▼
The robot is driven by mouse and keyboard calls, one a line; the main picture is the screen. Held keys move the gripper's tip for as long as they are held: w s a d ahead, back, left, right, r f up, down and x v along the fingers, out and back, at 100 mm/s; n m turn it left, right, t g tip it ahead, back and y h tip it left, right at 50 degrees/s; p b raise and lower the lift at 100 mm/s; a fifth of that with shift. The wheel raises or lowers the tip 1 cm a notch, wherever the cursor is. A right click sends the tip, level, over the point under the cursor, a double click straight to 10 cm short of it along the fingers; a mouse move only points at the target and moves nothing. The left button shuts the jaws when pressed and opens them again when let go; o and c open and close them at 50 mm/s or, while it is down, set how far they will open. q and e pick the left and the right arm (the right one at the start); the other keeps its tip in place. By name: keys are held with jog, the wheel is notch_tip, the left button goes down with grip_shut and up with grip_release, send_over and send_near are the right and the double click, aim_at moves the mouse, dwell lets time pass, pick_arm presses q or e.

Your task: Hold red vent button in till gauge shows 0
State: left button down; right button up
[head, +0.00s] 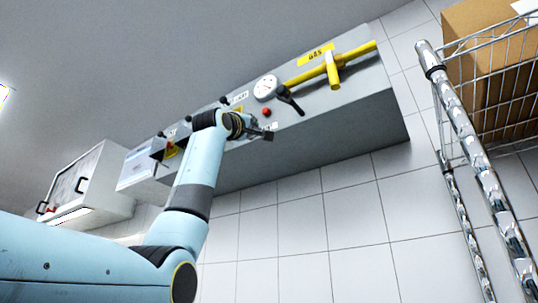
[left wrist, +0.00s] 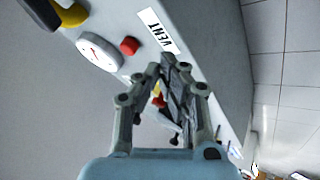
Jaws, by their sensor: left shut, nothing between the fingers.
▲
AIM OF THE EXERCISE
Leave out the pictures and transcribe everything else exactly.

WORKED ANSWER
The robot is driven by mouse and keyboard calls, one a line; the main picture is the screen. Held keys move the gripper's tip for as long as they are held: w s a d ahead, back, left, right, r f up, down and x v along the fingers, out and back, at 100 mm/s; n m turn it left, right, t g tip it ahead, back and y h tip it left, right at 50 degrees/s; p b raise and lower the lift at 100 mm/s; a fifth of that with shift. The wheel raises or lowers the tip 1 cm a notch, wherever the cursor is. A right click sends the tip, level, over the point under the cursor, a double click straight to 10 cm short of it along the fingers; a mouse move only points at the target and moves nothing. The left button shuts the jaws when pressed and opens them again when let go; o and c open and close them at 50 mm/s or, while it is down, set how far they will open. q and e pick the left and the right arm (the right one at the start); the other keeps its tip in place. By name: keys are held with jog, the wheel is notch_tip, the left button goes down with grip_shut and up with grip_release, send_over and send_near are the right and the double click, aim_at moves the mouse, dwell lets time pass, pick_arm presses q or e.

Your task: Hold red vent button in till gauge shows 0
State: left button down; right button up
[head, +0.00s] 
[left wrist, +0.00s] 
Jaws, by their sensor: left shut, nothing between the fingers.

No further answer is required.